I don't have any outside partnerships with sponsors, so this is all just money from YouTube's regular partner system.
CPM depends on lots of stuff, like the types of ads they can match with your content, and the time of year. I've read that others experience an increase in CPM in December, and a corresponding decrease in January, but my data is fairly flat.
Over the last year, my top soldering video earned $4.34 CPM (211k views, $919). For comparison, my headphone wrapping video earned $104 for 77k views, or $1.35 CPM. If memory serves me correct, a friend's plumbing video earned over $7 CPM, so it depends on the supply and demand and your content.

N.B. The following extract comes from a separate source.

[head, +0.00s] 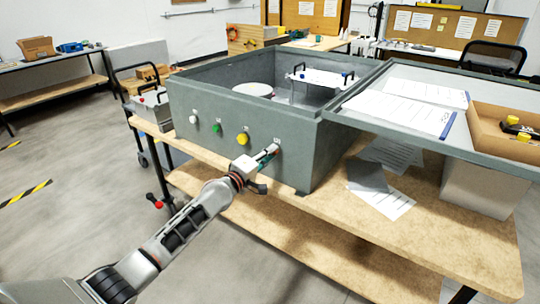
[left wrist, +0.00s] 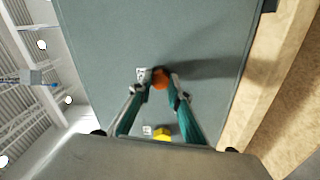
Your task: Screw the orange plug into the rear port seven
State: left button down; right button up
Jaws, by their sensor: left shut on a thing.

Other Options for Earning Money off YouTube VideosI'm pretty sure people who have hundreds of thousands of subscribers and millions of views per month have figured out ways to get higher CPMs.
Direct Selling Ads
One way is to contact advertisers directly, and mention their product during your video. In my case, with about 7k subscribers, I've found that about 500 will watch a new video that doesn't get picked up by other websites. So, it would be difficult to do this kind of direct ad selling for me. I have no way to guarantee that any future videos I make will get any views. I'm completely at the mercy of other sites embedding or linking to my videos.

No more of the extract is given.